**TASK REQUIREMENTS:**
In the material below, please retype the lines from the very first through the one with "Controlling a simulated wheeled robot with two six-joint", exactly and without pictures.

··· SOURCE MATERIAL

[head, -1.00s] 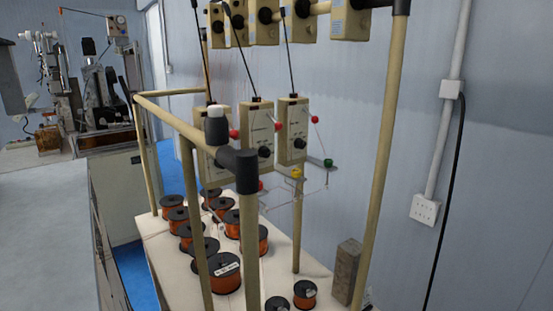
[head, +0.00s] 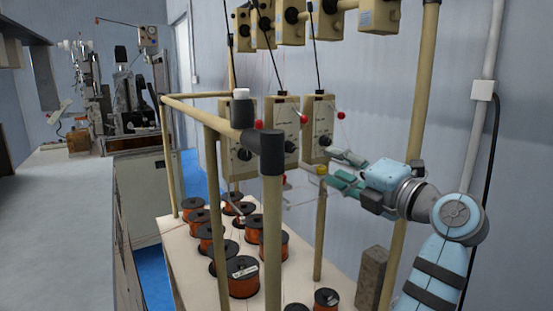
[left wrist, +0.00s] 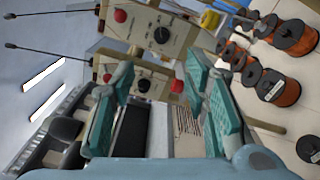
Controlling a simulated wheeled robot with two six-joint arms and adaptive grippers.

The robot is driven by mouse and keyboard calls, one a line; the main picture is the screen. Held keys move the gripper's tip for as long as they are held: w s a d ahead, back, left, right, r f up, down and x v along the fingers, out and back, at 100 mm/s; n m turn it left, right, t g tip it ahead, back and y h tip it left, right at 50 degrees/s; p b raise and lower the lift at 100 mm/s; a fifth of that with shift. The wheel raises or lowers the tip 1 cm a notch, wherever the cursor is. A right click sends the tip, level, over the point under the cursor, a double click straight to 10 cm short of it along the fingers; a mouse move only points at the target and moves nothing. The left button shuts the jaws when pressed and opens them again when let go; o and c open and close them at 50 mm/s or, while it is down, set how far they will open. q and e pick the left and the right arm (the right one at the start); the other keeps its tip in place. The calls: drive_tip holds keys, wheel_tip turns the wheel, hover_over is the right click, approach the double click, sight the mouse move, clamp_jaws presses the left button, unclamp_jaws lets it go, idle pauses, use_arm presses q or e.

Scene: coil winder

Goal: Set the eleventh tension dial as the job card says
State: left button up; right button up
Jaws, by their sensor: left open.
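Beige tension boxes with black dials hang on the frame. In the head view the lower row has a right box with a dial (head: 325,141), a middle one with a dial (head: 291,147) and a left one with a dial (head: 245,155). I cannot tell which is the eleventh. My left gripper (head: 329,166), with green finger pads, is open in front of and just below the right box. In the left wrist view a box's dial (left wrist: 143,86) shows between the open fingers, apart from them. Another dial (left wrist: 161,35) lies beyond. No readable job card shows. My right gripper is not in view.
A beige tube frame with a black corner joint (head: 265,150) stands left of my gripper. Copper wire spools (head: 243,277) sit on the table below. An upper row of boxes (head: 380,16) hangs above. Thin wires and rods run by the boxes.

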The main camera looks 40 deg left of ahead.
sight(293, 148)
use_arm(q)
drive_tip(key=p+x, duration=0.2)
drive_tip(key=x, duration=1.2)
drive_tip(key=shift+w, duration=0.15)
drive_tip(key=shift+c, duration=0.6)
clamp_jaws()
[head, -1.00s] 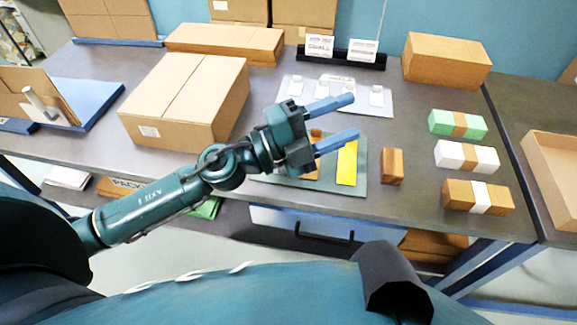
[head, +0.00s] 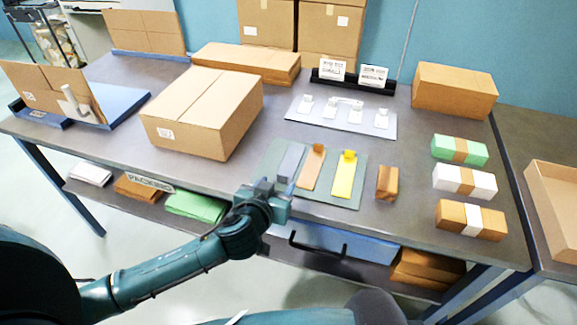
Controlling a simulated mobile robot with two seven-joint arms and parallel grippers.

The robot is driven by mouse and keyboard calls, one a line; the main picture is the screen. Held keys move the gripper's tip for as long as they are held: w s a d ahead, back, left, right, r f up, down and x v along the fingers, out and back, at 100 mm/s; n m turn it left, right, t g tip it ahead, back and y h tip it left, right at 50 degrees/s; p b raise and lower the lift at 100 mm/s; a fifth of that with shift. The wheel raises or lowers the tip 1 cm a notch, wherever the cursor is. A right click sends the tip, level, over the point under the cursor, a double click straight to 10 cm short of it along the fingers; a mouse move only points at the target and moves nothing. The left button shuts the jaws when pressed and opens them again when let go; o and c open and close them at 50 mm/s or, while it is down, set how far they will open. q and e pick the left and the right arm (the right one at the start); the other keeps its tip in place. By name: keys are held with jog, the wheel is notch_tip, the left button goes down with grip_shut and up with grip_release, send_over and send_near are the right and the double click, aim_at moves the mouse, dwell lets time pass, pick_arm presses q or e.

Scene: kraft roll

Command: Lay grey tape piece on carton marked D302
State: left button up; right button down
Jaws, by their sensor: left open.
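A grey tape piece (head: 291,162) lies at the left of a green-grey mat (head: 322,196), beside an orange piece (head: 311,170) and a yellow piece (head: 344,178). My left gripper (head: 273,190) is open and empty at the mat's near left edge, just short of the grey piece; its fingers are foreshortened, and I cannot tell if they touch anything. A large closed carton (head: 205,108) stands on the table left of the mat. Its small label is too small to read, so I cannot tell which carton is D302. My right gripper is out of view.
A flat carton (head: 246,62) and two upright cartons (head: 267,22) (head: 330,30) stand behind. A light tray (head: 325,128) with white items lies behind the mat. A brown block (head: 387,184) and several banded bundles (head: 464,182) are at the right. A card holder (head: 350,83) stands at the back.

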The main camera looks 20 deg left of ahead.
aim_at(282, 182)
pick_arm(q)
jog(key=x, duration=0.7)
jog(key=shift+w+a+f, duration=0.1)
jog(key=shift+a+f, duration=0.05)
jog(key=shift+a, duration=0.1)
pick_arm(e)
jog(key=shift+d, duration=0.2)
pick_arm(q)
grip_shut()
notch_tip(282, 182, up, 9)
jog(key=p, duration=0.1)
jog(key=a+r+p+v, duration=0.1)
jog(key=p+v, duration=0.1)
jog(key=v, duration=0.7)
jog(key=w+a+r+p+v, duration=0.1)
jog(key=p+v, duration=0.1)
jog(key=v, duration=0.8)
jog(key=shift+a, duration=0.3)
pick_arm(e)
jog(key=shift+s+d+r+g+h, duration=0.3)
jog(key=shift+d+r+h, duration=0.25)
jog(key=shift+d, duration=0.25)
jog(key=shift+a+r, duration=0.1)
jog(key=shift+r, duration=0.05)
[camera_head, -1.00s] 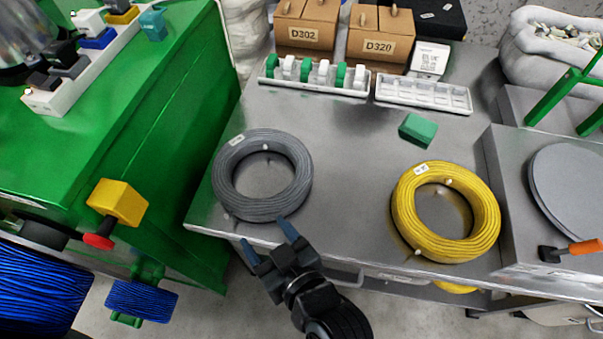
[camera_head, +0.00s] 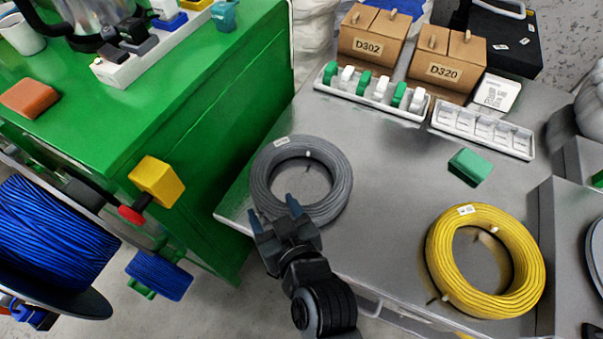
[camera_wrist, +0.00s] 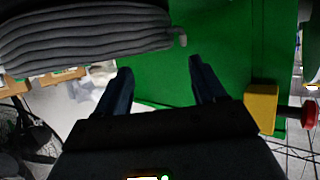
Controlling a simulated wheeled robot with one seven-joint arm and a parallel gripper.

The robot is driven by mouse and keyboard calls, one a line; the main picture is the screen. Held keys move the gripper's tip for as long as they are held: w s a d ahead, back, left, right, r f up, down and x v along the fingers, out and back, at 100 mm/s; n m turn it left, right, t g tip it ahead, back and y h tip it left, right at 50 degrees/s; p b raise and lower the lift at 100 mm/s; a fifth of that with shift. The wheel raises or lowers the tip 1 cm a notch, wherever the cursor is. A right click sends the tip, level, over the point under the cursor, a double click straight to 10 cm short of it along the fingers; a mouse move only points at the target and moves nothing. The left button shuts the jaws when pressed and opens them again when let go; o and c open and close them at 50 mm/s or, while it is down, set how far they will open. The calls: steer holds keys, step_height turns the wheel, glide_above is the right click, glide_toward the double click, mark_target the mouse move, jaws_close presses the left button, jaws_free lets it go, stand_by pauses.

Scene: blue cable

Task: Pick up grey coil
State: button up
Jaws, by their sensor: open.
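The grey coil (camera_head: 338,192) lies flat on the metal table near its left front corner in the head view. My gripper (camera_head: 274,212) is open, and its two blue fingertips are at the coil's near edge in that view. In the wrist view the coil (camera_wrist: 85,35) fills the upper left, seen side-on. The open fingers (camera_wrist: 160,80) point towards the green cabinet side, with the coil ahead and to the left of them. Nothing is between the fingers. Whether a fingertip touches the coil, I cannot tell.
A yellow coil (camera_head: 436,262) lies on the table at right. The green cabinet (camera_head: 120,110) with a yellow switch box (camera_head: 157,181) is at left. The table middle is clear.

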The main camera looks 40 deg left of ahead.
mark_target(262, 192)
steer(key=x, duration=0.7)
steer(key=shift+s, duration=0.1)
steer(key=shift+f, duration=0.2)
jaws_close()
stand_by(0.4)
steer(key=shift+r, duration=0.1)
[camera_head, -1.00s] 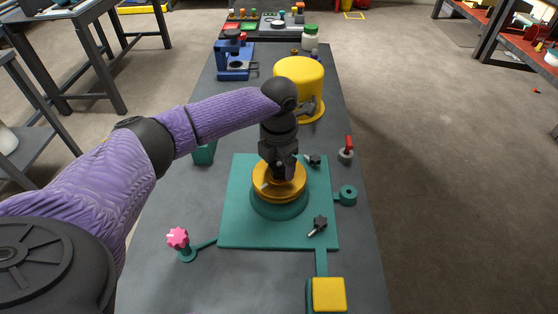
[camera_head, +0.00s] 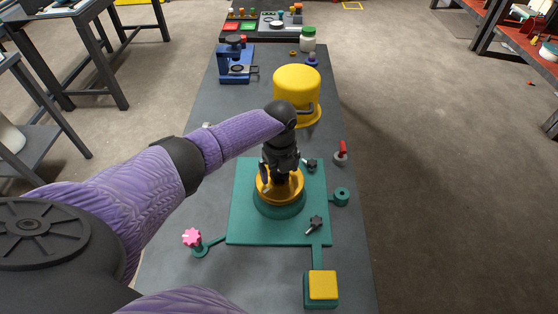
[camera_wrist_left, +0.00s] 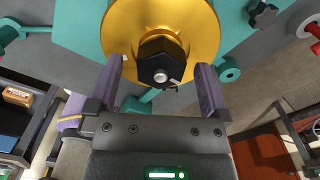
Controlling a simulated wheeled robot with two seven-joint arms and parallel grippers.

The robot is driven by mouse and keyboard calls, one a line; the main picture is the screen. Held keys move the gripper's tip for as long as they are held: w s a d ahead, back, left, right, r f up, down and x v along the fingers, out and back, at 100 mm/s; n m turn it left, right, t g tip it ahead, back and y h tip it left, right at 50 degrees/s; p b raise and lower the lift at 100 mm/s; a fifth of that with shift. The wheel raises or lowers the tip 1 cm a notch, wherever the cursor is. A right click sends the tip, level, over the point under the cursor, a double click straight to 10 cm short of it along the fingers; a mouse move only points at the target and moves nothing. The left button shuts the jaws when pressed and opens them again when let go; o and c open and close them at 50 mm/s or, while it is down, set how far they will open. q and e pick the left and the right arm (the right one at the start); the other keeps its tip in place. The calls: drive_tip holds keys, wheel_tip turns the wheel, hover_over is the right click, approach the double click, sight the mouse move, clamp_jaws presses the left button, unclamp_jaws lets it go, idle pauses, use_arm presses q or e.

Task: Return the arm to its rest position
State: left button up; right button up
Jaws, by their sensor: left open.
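My left arm comes in from the left in the head view and bends down over the green plate (camera_head: 240,220). My left gripper (camera_head: 279,178) points down above the orange disc (camera_head: 265,196), which sits on a round green base (camera_head: 280,210). In the left wrist view the gripper (camera_wrist_left: 160,68) is open, its two fingers apart on either side of a black hexagonal hub (camera_wrist_left: 160,60) at the orange disc's (camera_wrist_left: 118,35) centre. A gap shows between each finger and the hub. The gripper hides part of the disc in the head view. My right gripper is out of view.
A yellow domed cover (camera_head: 297,88) stands just behind the gripper. On the plate are black knobs (camera_head: 316,223). Around it are a pink knob (camera_head: 192,237), a yellow block (camera_head: 323,285) and a red-handled part (camera_head: 341,151). A blue device (camera_head: 236,65) stands farther back.

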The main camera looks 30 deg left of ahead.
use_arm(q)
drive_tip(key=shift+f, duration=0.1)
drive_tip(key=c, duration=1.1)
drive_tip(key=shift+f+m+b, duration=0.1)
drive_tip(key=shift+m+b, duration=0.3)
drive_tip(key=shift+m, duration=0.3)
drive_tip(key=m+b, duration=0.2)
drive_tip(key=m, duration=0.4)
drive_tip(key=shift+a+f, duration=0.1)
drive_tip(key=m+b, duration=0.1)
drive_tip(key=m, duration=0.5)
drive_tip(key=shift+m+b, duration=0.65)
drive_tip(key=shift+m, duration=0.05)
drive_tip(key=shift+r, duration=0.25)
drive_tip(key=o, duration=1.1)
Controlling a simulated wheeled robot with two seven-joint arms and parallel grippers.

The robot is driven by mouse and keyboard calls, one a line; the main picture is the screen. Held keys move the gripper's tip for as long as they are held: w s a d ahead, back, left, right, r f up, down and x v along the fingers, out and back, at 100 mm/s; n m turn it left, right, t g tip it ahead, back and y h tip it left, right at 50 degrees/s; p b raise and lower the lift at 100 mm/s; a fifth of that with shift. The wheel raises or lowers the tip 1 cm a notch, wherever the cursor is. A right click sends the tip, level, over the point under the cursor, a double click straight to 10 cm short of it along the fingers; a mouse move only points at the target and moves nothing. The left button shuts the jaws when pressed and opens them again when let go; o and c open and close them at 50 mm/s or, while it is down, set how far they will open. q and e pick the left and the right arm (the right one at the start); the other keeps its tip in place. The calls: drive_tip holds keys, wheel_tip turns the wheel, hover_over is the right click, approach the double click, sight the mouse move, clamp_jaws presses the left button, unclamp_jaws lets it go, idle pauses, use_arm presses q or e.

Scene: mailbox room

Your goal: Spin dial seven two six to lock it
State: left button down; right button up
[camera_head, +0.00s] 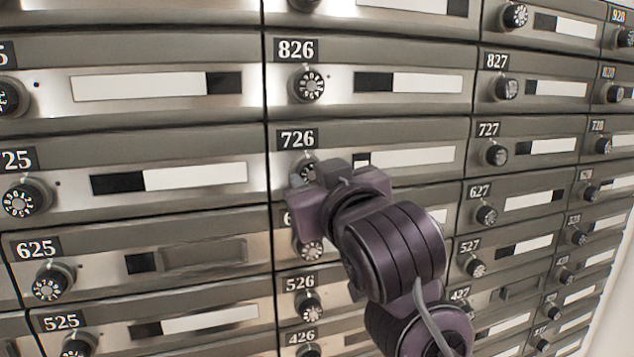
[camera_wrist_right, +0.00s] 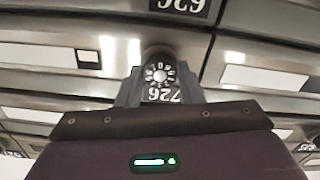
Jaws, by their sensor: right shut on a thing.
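The 726 dial (camera_head: 308,167) is a black, numbered knob on a metal mailbox door, just under its 726 label (camera_head: 297,139). My right gripper (camera_head: 304,178) is at this dial and covers part of it in the head view. In the right wrist view, which is upside down, the dial (camera_wrist_right: 158,74) sits between the two dark fingers of my right gripper (camera_wrist_right: 159,88), which is shut on it. The dial's numbered face is visible there, but its exact setting is too small to read. My left gripper is not in view.
Rows of similar mailboxes surround it. The 826 dial (camera_head: 309,86) is above, the 625 dial (camera_head: 48,284) is at lower left, and the 727 dial (camera_head: 496,153) is to the right. My right arm partly hides the dial below (camera_head: 311,249).

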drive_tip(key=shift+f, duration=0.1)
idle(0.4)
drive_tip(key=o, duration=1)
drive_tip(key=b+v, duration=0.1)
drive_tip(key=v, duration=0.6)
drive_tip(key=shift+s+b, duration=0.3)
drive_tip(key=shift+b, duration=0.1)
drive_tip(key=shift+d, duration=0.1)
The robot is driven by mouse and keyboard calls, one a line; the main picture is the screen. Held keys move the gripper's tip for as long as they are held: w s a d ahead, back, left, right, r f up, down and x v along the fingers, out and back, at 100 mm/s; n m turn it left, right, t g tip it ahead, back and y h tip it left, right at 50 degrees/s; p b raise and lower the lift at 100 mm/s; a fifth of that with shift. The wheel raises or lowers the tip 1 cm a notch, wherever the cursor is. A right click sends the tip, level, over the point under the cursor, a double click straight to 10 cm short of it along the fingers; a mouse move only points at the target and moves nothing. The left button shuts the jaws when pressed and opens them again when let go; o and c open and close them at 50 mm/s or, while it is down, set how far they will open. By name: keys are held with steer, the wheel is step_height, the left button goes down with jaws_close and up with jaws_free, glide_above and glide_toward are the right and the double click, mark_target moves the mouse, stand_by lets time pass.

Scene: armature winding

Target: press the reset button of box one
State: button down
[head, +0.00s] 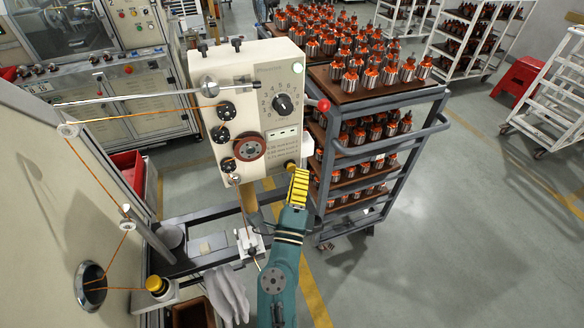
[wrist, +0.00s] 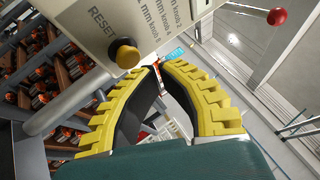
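The cream control box (head: 246,112) stands in the middle of the head view, with dials, a knob and a small green light on its face. In the wrist view, a round yellow-brown button (wrist: 126,54) sits on the box face (wrist: 160,22) beside the word RESET. In the head view, the button (head: 291,164) is at the box's lower right corner, close to my gripper (head: 297,172). My gripper's yellow fingers come together at the tips in the wrist view (wrist: 159,66), holding nothing visible. The tips appear just beside the button; contact cannot be made out.
A rack (head: 385,130) with several trays of copper-wound armatures stands right of the box. A red-ended lever (head: 323,105) sticks out from the box's right side. Orange wire (head: 112,190) runs over pulleys at left.

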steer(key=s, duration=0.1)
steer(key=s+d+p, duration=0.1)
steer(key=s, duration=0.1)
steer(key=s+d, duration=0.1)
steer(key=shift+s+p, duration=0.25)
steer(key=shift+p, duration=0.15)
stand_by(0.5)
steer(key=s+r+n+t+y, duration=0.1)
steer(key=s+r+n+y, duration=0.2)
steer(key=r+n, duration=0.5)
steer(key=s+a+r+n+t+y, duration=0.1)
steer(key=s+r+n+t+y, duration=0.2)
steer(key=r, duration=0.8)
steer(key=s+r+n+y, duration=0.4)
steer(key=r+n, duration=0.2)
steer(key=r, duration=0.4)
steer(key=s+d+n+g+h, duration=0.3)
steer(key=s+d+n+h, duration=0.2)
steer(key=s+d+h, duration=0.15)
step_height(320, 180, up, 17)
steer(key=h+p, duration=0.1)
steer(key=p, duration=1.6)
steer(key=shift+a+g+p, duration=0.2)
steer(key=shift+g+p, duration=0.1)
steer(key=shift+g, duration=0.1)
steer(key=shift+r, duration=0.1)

······

**RESULT BELOW:**
[head, -1.00s] 
[head, +0.00s] 
[left wrist, +0.00s] 
Controlling a simulated wheeled robot with two six-joint arms and adaptive grippers.

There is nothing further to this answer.